EXERCISE - In your copy, reproduce the entries exactly as they are, minus the images.

Robot state and action records
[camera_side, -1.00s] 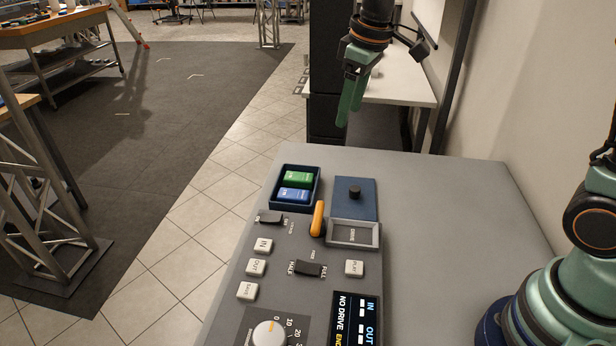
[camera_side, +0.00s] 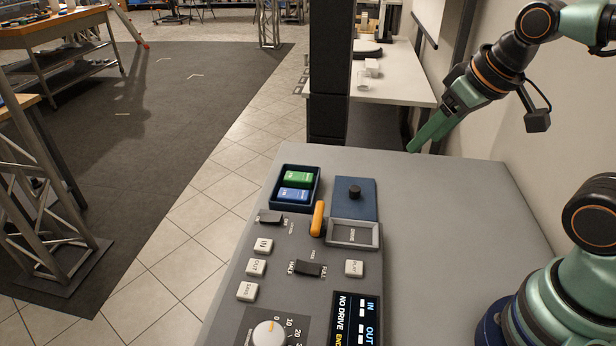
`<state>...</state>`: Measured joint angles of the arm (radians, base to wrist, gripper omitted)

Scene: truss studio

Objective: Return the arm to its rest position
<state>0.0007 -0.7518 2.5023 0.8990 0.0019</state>
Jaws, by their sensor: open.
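My gripper (camera_side: 424,143), with green fingers, is at the upper right, above and around the far right part of the grey table (camera_side: 455,220). Its fingers point down and to the left. I see nothing between them. The arm's upper links come in from the right edge, and the gripper is clear of the control panel.
The panel has a blue tray (camera_side: 318,188) with a green block (camera_side: 298,177) and a blue block (camera_side: 294,194), a blue plate with a black knob (camera_side: 354,191), an orange lever (camera_side: 318,218), and a screen (camera_side: 356,320). A white bench (camera_side: 400,83) stands behind.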

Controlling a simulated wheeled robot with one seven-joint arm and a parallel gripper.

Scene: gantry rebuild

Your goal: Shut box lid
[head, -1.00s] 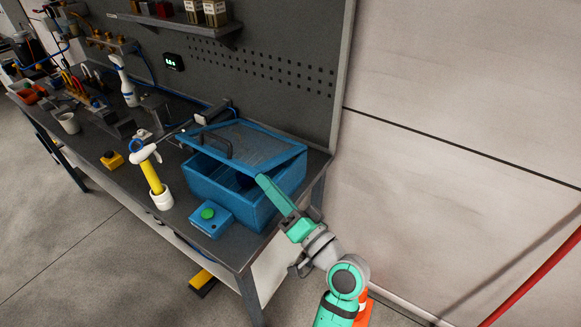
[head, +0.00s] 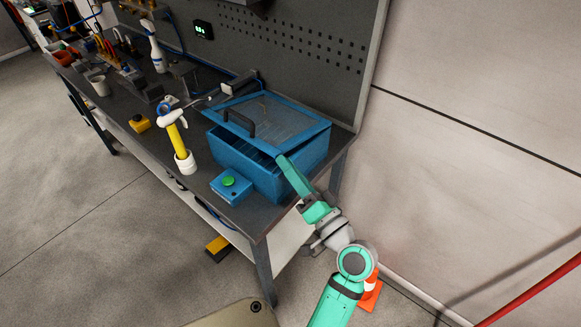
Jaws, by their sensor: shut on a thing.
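The blue box (head: 238,155) stands on the workbench near its right end. Its lid (head: 285,120) has a blue frame, a dark panel and a dark handle (head: 239,123).
A blue button box with a green button (head: 229,184) sits just before the box. The pegboard wall (head: 300,45) rises behind. An orange cone (head: 369,290) stands on the floor.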

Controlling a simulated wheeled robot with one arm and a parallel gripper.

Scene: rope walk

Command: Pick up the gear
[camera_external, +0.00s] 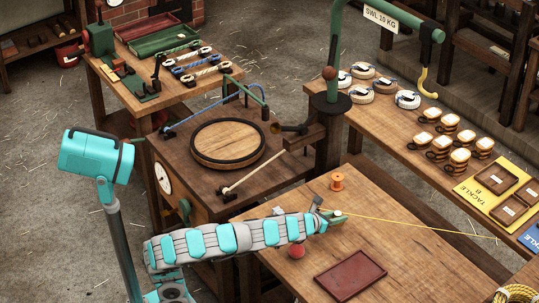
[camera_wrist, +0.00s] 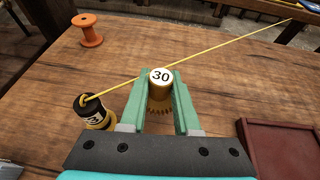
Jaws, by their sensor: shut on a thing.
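The gear (camera_wrist: 160,103) shows in the wrist view as a brass-brown toothed wheel below a round hub with a white top marked 30. The hub stands between the green fingers of my gripper (camera_wrist: 160,90), which is shut on it. I cannot tell whether the gear touches the tabletop. In the external view my gripper (camera_external: 333,216) is low over the front table (camera_external: 400,255), and the gear cannot be made out there.
A black-and-brass piece (camera_wrist: 93,111) stands close left of my gripper, with a yellow cord (camera_wrist: 215,49) running from it to the far right, just beyond the gear. An orange spool (camera_wrist: 90,30) stands farther back. A dark red tray (camera_wrist: 280,150) lies at the right.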

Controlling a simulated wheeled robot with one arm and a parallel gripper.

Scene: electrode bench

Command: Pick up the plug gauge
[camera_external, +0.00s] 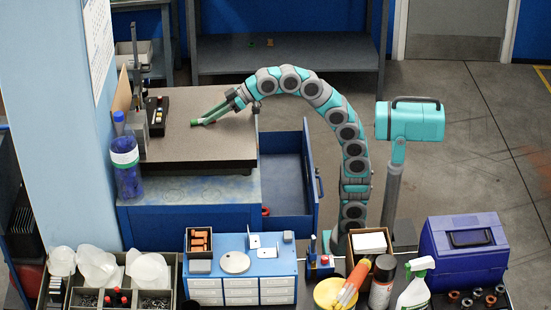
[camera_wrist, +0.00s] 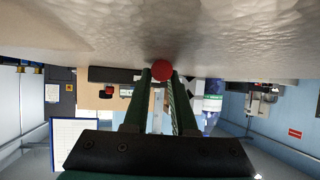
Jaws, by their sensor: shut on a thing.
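My gripper (camera_external: 207,116) reaches down from the right onto the dark surface plate (camera_external: 185,150) and is low over it. In the wrist view, the two dark green fingers of my gripper (camera_wrist: 162,76) close on a thing with a round red end (camera_wrist: 162,70), which looks like the plug gauge. Only this red end shows there; the rest is hidden. A bright green piece (camera_external: 196,122) shows at the fingertips in the outside view, but I cannot tell whether it is part of the gauge or of a finger. I cannot tell whether the gauge touches the plate.
A black block with several small pieces (camera_external: 157,115) and a height stand (camera_external: 136,65) are at the plate's left. A blue bottle (camera_external: 125,160) stands at the left edge. A blue drawer (camera_external: 285,180) is open at right. The plate's front is clear.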

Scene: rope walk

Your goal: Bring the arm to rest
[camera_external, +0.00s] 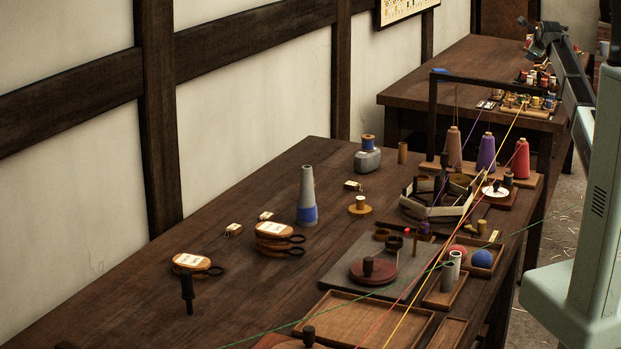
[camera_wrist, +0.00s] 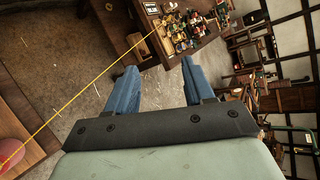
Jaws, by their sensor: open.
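My gripper (camera_wrist: 158,75) shows in the wrist view with its two blue fingers spread wide apart. Nothing is between them, and they touch nothing that I can see. Beyond the fingers lies the floor (camera_wrist: 90,98), far off. A yellow cord (camera_wrist: 85,93) runs slantwise across the view past the left finger; I cannot tell how near it is. In the external view my arm stands at the right edge, and I cannot make out the fingers there.
The near workbench (camera_external: 270,222) holds a grey-blue cone (camera_external: 307,197), a purple spool (camera_external: 486,154) and a red spool (camera_external: 521,158). A dark frame (camera_external: 433,115) rises behind the spools. Green, red and yellow cords stretch over the bench. A far bench (camera_external: 405,96) carries small items.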

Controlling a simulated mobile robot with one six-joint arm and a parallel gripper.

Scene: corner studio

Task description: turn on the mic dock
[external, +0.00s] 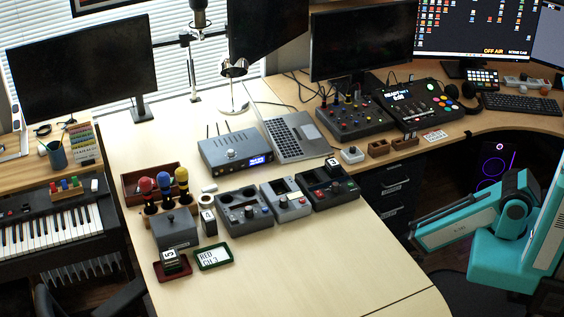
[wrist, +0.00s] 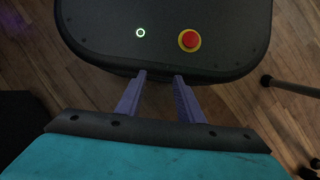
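No label marks the mic dock, and I cannot tell for sure which device it is. Three microphones with red, blue and yellow foam heads (external: 163,181) stand at the left of the light desk. In front of them is a grey box (external: 175,229). To its right are a grey two-well unit (external: 243,212), a light grey unit (external: 286,200) and a dark unit with red and green parts (external: 322,190). My gripper (wrist: 160,76) is open and empty in the wrist view, over my own base, far from the desk devices. Its fingertips are not clear in the external view.
A mixer (external: 352,117) and control deck (external: 420,104) are farther right. The front right of the desk (external: 340,245) is clear.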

ANSWER FOR THE TASK -
[camera_side, -1.00s] 
[camera_side, +0.00s] 
`<state>...</state>`: Measured joint angles of the arm (radians, base to wrist, gripper omitted)

Scene: truss studio

Objective: Return the arm to its rest position
<state>0.0007 -0.7518 2.5023 0.8990 0.0019</state>
Jaws, by their sensor: open.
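My gripper (camera_side: 424,143), with green fingers, is at the upper right, above and around the far right part of the grey table (camera_side: 455,220). Its fingers point down and to the left. I see nothing between them. The arm's upper links come in from the right edge, and the gripper is clear of the control panel.
The panel has a blue tray (camera_side: 318,188) with a green block (camera_side: 298,177) and a blue block (camera_side: 294,194), a blue plate with a black knob (camera_side: 354,191), an orange lever (camera_side: 318,218), and a screen (camera_side: 356,320). A white bench (camera_side: 400,83) stands behind.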

Controlling a simulated wheeled robot with one seven-joint arm and a parallel gripper.

Scene: gantry rebuild

Your goal: Shut box lid
[head, -1.00s] 
[head, +0.00s] 
Jaws, by their sensor: shut on a thing.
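The blue box (head: 238,155) stands on the workbench near its right end. Its lid (head: 285,120) has a blue frame, a dark panel and a dark handle (head: 239,123).
A blue button box with a green button (head: 229,184) sits just before the box. The pegboard wall (head: 300,45) rises behind. An orange cone (head: 369,290) stands on the floor.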

Controlling a simulated wheeled robot with one arm and a parallel gripper.

Scene: rope walk

Command: Pick up the gear
[camera_external, +0.00s] 
[camera_wrist, +0.00s] 
Jaws, by their sensor: shut on a thing.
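The gear (camera_wrist: 160,103) shows in the wrist view as a brass-brown toothed wheel below a round hub with a white top marked 30. The hub stands between the green fingers of my gripper (camera_wrist: 160,90), which is shut on it. I cannot tell whether the gear touches the tabletop. In the external view my gripper (camera_external: 333,216) is low over the front table (camera_external: 400,255), and the gear cannot be made out there.
A black-and-brass piece (camera_wrist: 93,111) stands close left of my gripper, with a yellow cord (camera_wrist: 215,49) running from it to the far right, just beyond the gear. An orange spool (camera_wrist: 90,30) stands farther back. A dark red tray (camera_wrist: 280,150) lies at the right.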

Controlling a simulated wheeled robot with one arm and a parallel gripper.

Scene: electrode bench

Command: Pick up the plug gauge
[camera_external, +0.00s] 
[camera_wrist, +0.00s] 
Jaws, by their sensor: shut on a thing.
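My gripper (camera_external: 207,116) reaches down from the right onto the dark surface plate (camera_external: 185,150) and is low over it. In the wrist view, the two dark green fingers of my gripper (camera_wrist: 162,76) close on a thing with a round red end (camera_wrist: 162,70), which looks like the plug gauge. Only this red end shows there; the rest is hidden. A bright green piece (camera_external: 196,122) shows at the fingertips in the outside view, but I cannot tell whether it is part of the gauge or of a finger. I cannot tell whether the gauge touches the plate.
A black block with several small pieces (camera_external: 157,115) and a height stand (camera_external: 136,65) are at the plate's left. A blue bottle (camera_external: 125,160) stands at the left edge. A blue drawer (camera_external: 285,180) is open at right. The plate's front is clear.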

Scene: rope walk

Your goal: Bring the arm to rest
[camera_external, +0.00s] 
[camera_wrist, +0.00s] 
Jaws, by their sensor: open.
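My gripper (camera_wrist: 158,75) shows in the wrist view with its two blue fingers spread wide apart. Nothing is between them, and they touch nothing that I can see. Beyond the fingers lies the floor (camera_wrist: 90,98), far off. A yellow cord (camera_wrist: 85,93) runs slantwise across the view past the left finger; I cannot tell how near it is. In the external view my arm stands at the right edge, and I cannot make out the fingers there.
The near workbench (camera_external: 270,222) holds a grey-blue cone (camera_external: 307,197), a purple spool (camera_external: 486,154) and a red spool (camera_external: 521,158). A dark frame (camera_external: 433,115) rises behind the spools. Green, red and yellow cords stretch over the bench. A far bench (camera_external: 405,96) carries small items.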

Controlling a simulated mobile robot with one six-joint arm and a parallel gripper.

Scene: corner studio

Task description: turn on the mic dock
[external, +0.00s] 
[wrist, +0.00s] 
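No label marks the mic dock, and I cannot tell for sure which device it is. Three microphones with red, blue and yellow foam heads (external: 163,181) stand at the left of the light desk. In front of them is a grey box (external: 175,229). To its right are a grey two-well unit (external: 243,212), a light grey unit (external: 286,200) and a dark unit with red and green parts (external: 322,190). My gripper (wrist: 160,76) is open and empty in the wrist view, over my own base, far from the desk devices. Its fingertips are not clear in the external view.
A mixer (external: 352,117) and control deck (external: 420,104) are farther right. The front right of the desk (external: 340,245) is clear.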

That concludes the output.